Extract, exactly, the lines from the line containing "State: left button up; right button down" to the line containing "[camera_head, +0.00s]", with both lines included and any pictures left out.
##### Dataset excerpt #####
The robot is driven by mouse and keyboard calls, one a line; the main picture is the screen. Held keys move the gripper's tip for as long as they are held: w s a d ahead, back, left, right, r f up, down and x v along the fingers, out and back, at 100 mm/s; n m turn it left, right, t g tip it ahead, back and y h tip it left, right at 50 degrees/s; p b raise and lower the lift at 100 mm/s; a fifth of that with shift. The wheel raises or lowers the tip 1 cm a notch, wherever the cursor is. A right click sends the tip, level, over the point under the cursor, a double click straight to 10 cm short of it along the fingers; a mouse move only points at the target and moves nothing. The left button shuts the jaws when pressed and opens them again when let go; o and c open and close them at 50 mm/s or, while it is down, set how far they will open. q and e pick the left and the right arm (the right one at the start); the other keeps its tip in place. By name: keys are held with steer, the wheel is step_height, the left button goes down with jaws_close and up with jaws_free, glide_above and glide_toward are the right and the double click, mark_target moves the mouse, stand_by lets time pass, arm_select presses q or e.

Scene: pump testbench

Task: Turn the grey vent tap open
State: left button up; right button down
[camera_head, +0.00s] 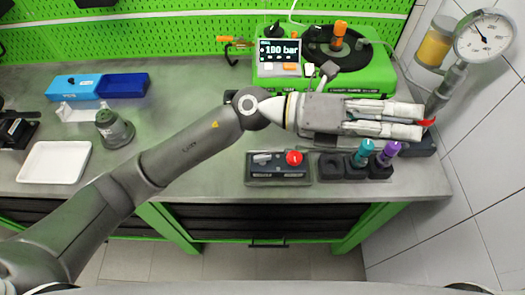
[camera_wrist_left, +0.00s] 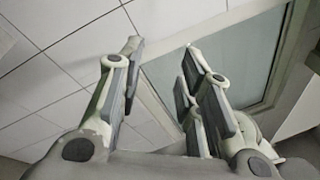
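A small dark box (camera_head: 278,178) near the front edge of the bench carries a grey lever-like part (camera_head: 262,158), which looks like the grey vent tap, and a red knob (camera_head: 294,158). My left gripper (camera_head: 422,120) reaches across the bench to the right, beyond and to the right of that box. Its fingers are spread and empty, as the left wrist view (camera_wrist_left: 162,50) shows. A small red part (camera_head: 428,122) shows at the fingertips, by the gauge stand; I cannot tell whether they touch it. My right gripper is not in view.
A pressure gauge (camera_head: 484,36) stands at the right by the tiled wall. A green pump unit (camera_head: 370,75) with a display reading 100 bar (camera_head: 279,50) is behind my arm. Teal (camera_head: 364,152) and purple (camera_head: 388,153) handles stand in black holders. A white tray (camera_head: 54,162) lies left.

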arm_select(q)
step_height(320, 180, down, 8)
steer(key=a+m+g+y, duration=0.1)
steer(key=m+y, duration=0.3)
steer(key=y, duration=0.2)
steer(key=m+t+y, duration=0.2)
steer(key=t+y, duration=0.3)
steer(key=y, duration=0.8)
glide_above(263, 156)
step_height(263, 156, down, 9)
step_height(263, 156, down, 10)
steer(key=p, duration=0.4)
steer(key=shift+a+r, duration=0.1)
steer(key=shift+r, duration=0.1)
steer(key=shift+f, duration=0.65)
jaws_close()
#####
Exercise output —
State: left button up; right button down
[camera_head, +0.00s] 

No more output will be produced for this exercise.